Tendenzialmente il traduttore sceglie di giocare uno dei vari possibili giochi che può mettere sul tavolo scegliendo una possibilità rispetto ad un’altra. Chiaramente i risultati dei diversi giochi sono le possibili interpretazioni e varianti di traduzione.
In base alle soluzioni che prende il traduttore si può riconosce il modello che egli utilizza, infatti Levý parla di Recognascative Model e l’esempio che fa qui riguarda la soluzione che si ha in una traduzione russa della frase His Lordship jumps into a cab, and goes to the railroad. In russo viene tradotto in modo tale che letteralmente dovrebbe essere “Sua Eccellenza salta in carrozza e si fa portare alla ferrovia” dove non è possibile in russo usare un corrispondente di to go, ma si deve trovare una soluzione, in quanto non esiste un verbo così generale, ma c’è una maggiore segmentazione semantica rispetto all’inglese, per cui il traduttore deve prendere una decisione tra le varie possibili soluzioni proposte dal russo e, a questo punto, sceglie come alternativa il “si fa portare”.
A proposito delle decisioni che deve prendere un traduttore, anche in questo caso di studio Levý fa una serie di osservazioni interessanti ovvero che ci sono varie tipologie di decisioni che può prendere un traduttore: le decisioni necessarie e quelle motivate, e il loro contrario: decisioni non necessarie e non motivate.
• Decisioni necessarie: se compiute sulla base di esigenze contestuali (di carattere sia linguistico sia culturale)
• Decisioni motivate: se la lingua di arrivo non dispone di determinate categorie (grammaticali o sintattiche o semantiche o culturali) di cui invece dispone la lingua di partenza.
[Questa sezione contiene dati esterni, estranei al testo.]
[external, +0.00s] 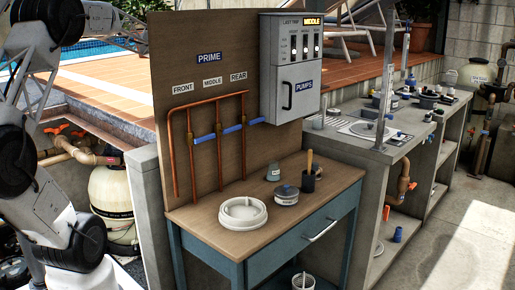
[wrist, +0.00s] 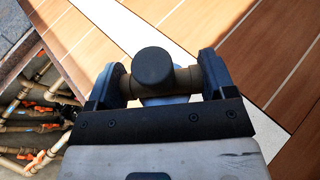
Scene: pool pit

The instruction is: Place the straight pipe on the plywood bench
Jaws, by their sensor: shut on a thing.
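In the wrist view my gripper (wrist: 158,78) is shut on a tan pipe piece (wrist: 182,82), which lies crosswise between its two dark fingers. A round dark cap covers the middle of this piece, and a pale blue part shows below it. I cannot tell whether this is the straight pipe; no separate loose straight pipe is clear. The plywood bench (external: 210,216), with a wooden top and blue-grey frame, stands in the middle of the external view. My gripper is outside the external view, where only my arm links show at the left.
On the bench are a white ring-shaped dish (external: 242,213), a grey tin (external: 285,196), a small jar (external: 273,172) and a dark cup with a wooden handle (external: 310,180). A copper-pipe panel (external: 220,90) rises behind. The bench's front left and right front are bare.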

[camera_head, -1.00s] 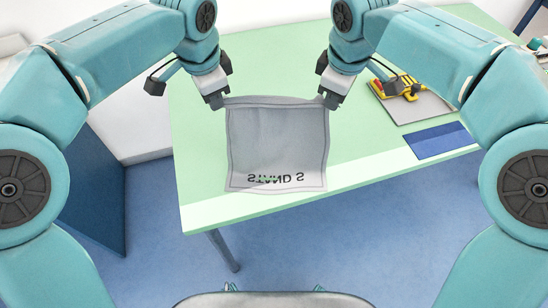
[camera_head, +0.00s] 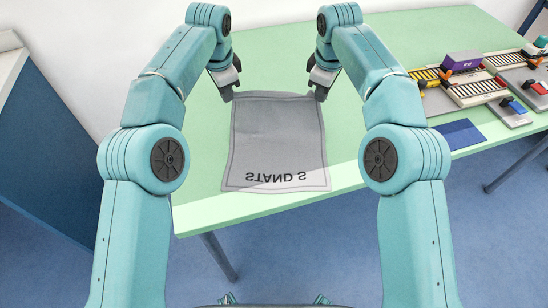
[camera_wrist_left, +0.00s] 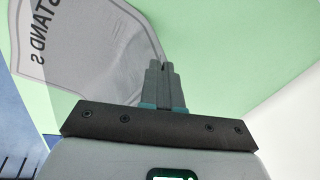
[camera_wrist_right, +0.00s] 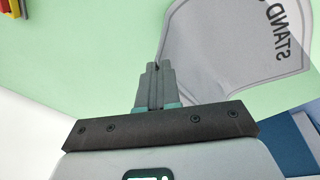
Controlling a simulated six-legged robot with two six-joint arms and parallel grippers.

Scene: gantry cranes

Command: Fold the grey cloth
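In the left wrist view the cloth (camera_wrist_left: 95,45) runs up to the closed fingertips (camera_wrist_left: 162,66). In the right wrist view the cloth (camera_wrist_right: 215,45) also reaches the closed fingertips (camera_wrist_right: 155,67). Both grippers are shut on it. I cannot tell how much of the cloth touches the table.
The green table (camera_head: 205,165) has free room left of the cloth and behind it. A blue patch (camera_head: 461,134) lies to the right. Beyond it stand model tracks (camera_head: 475,90), a purple container (camera_head: 461,62) and small coloured parts. A blue-sided unit (camera_head: 45,150) stands at the left.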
Ovviamente le decisioni migliori sono quelle necessarie e motivate, le decisioni necessarie sono, quindi, quelle determinate dalla lingua di arrivo, dal contesto linguistico e culturale, l’esempio è l’uso del passivo in inglese, che non c’è in Italiano, come this bed was slept in, in italiano non possiamo dire “il letto fu dormito in”. In questo caso come traduttori dobbiamo prendere una decisione motivata e cambiare il passivo, non usandolo e preferendo una forma impersonale come “si è dormito in questo letto” e questa è una decisione necessaria per motivi linguistici, ma anche per motivi culturali ci può essere un aspetto culturale che nel trasporre nella lingua di arrivo dobbiamo trasporre necessariamente altrimenti non sarebbe comprensibile.
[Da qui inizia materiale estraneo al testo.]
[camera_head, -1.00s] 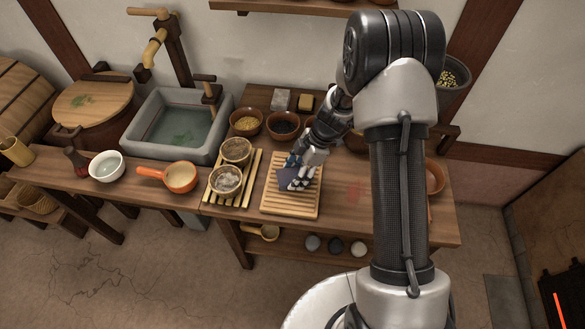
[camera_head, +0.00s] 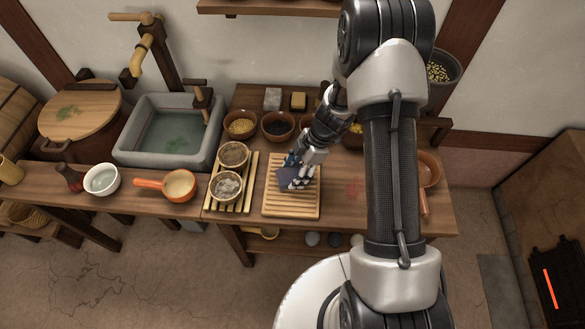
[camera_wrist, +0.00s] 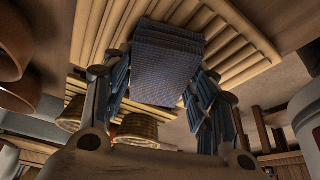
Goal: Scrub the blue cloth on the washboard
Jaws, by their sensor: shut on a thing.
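The washboard (camera_head: 291,206) is a pale ribbed wooden board lying on the bench. My gripper (camera_head: 292,179) is low over its middle, fingers pointing down. The blue cloth (camera_wrist: 168,65) is a folded dark blue checked piece between my two fingers in the wrist view. My gripper (camera_wrist: 162,88) is shut on it. The cloth (camera_head: 287,176) shows only in part in the head view, beside my fingers. Behind it in the wrist view are the washboard's ribs (camera_wrist: 245,55). I cannot tell whether the cloth touches the ribs.
Left of the washboard, a slatted rack (camera_head: 243,192) holds two bowls. An orange-handled pan (camera_head: 179,186), a white bowl (camera_head: 101,180) and a stone sink (camera_head: 170,130) are further left. Bowls of grain (camera_head: 240,126) and dark stuff (camera_head: 277,126) stand behind. An orange pan (camera_head: 429,175) is at right.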

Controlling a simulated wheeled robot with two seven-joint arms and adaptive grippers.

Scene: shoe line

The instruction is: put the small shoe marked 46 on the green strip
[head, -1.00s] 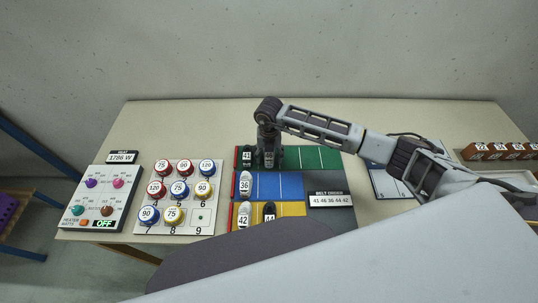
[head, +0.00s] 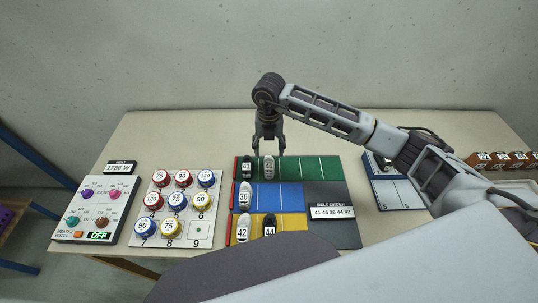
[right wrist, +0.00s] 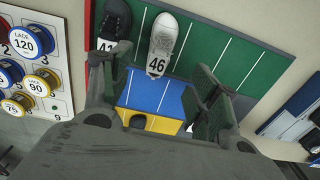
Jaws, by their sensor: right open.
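The small grey shoe marked 46 (head: 269,167) stands on the green strip (head: 309,168), just right of the black shoe marked 41 (head: 247,167). In the right wrist view the shoe marked 46 (right wrist: 162,40) lies on the green strip (right wrist: 222,52), apart from my fingers. My right gripper (head: 269,150) is open and empty, raised just behind and above the shoe. It also shows in the right wrist view (right wrist: 150,85) with its fingers spread. My left gripper is not in view.
The blue strip (head: 290,197) holds a white shoe marked 36 (head: 245,194). The yellow strip (head: 294,230) holds shoes marked 42 (head: 243,228) and 44 (head: 269,227). A belt order sign (head: 331,212) reads 41 46 36 44 42. A lace spool board (head: 203,232) and heater panel (head: 75,220) stand left.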

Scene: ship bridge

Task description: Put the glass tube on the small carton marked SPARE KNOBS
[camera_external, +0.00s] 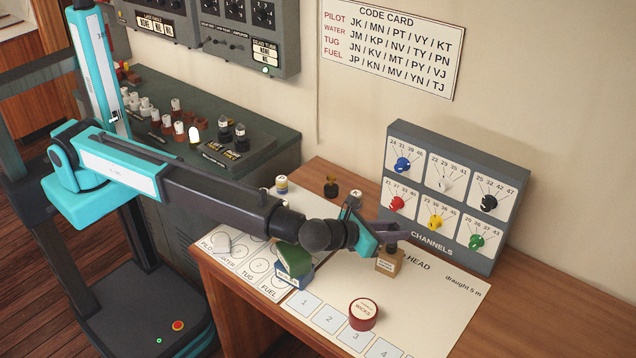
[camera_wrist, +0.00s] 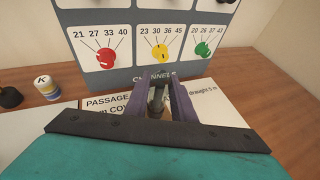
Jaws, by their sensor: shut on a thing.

Dalla combinazione di queste due tipologie di decisioni e del loro contrario possiamo avere: decisioni motivate e necessarie, decisioni immotivate e necessarie, decisioni motivate e non necessarie, e decisioni immotivate e non necessarie (che significa che è una decisione totalmente arbitraria ed è quella da escludere a priori).
Un altro aspetto interessante che Levý osserva è che i modelli di istruzioni e di paradigmi dipendono dai modelli strutturali delle lingue, come il verbo to go dell’inglese ha un campo semantico molto ampio che corrisponde a una serie di possibili soluzioni in russo che sono, invece, molto più specifiche rispetto all’inglese. In questo caso Levý parla di maggiore dispersione delle varianti di traduzione e fa l’esempio dall’inglese to make, che può essere tradotto con altre possibilità, oltre a fare, per esempio anche produrre, creare, e così via. Quindi da una forma generica si deve scegliere una forma più specifica. Possono esserci traduzioni divergenti in cui c’è una maggiore dispersione, dal generico al particolare, oppure convergenti con una minore dispersione da un concetto particolare ad uno più generale. Tutto ciò comporta, chiaramente, dei problemi di traduzione perché, come per il russo, bisogna decidere quale forma specifica utilizzare eventualmente, probabilmente quello che pone meno problemi è un caso di dispersione convergente.
Tutti questi problemi si amplificano se la lingua di partenza non è della stessa famiglia linguistica della lingua di arrivo. Tradurre dal giapponese all’italiano è come il retro di un arazzo, che perde la brillantezza dei colori della figura rappresentata. Per di più il giapponese complica maggiormente le cose, perché per i più si tratterebbe di una lingua isolata, cioè con caratteristiche talmente peculiari da non avvicinarla a nessun altra di quelle conosciute, come succede con il sumerico, l’etrusco, il basco e per alcuni l’egiziano antico.
La letteratura giapponese viene periodizzata in questa maniera:
• Jōday (periodo arcaico): dalle origini al 794 d.C.;
• Chūko (periodo classico): 794-1192;
• Chūsei (periodo medioevale): 1192-1603;
• Kinsei (periodo protomoderno): 1603-1868;
• Kindai-Gendai (periodo moderno-contemporaneo): 1868-oggi.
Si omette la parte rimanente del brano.